## Start MATERIAL

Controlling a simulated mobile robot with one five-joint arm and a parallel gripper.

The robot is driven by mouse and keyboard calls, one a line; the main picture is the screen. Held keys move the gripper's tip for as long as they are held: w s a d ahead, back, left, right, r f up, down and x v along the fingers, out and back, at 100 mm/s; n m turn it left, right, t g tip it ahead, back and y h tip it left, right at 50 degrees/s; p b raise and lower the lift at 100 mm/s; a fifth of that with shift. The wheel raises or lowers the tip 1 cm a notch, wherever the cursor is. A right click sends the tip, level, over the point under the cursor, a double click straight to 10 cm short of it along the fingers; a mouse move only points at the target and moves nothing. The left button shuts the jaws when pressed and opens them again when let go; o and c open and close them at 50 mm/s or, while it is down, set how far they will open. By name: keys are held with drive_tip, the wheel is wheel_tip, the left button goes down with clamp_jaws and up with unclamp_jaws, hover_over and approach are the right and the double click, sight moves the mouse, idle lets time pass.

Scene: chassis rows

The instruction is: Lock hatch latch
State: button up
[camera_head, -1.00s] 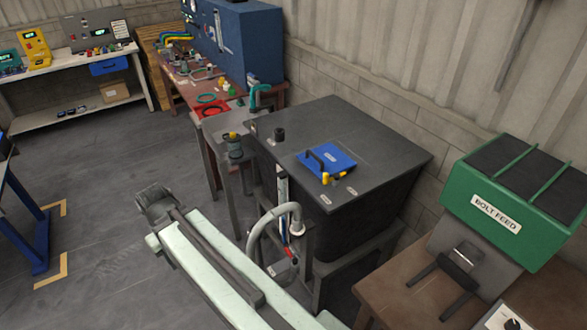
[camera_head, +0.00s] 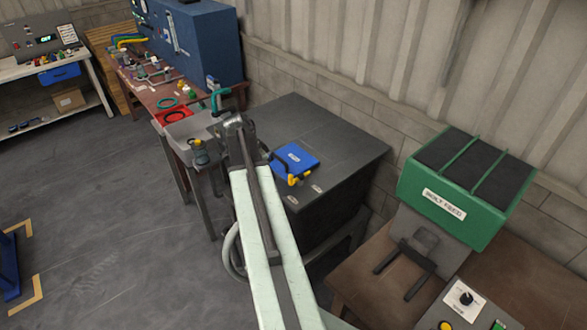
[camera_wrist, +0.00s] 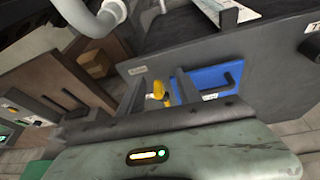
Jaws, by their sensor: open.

## End MATERIAL

WRITTEN TASK >>
Extract only the lines from the line containing "[camera_head, +0.00s]" through the final line of the listing above, unchanged; pictures stay out of the copy.

RESULT BELOW >>
[camera_head, +0.00s] 
[camera_wrist, +0.00s] 
Jaws, by their sensor: open.

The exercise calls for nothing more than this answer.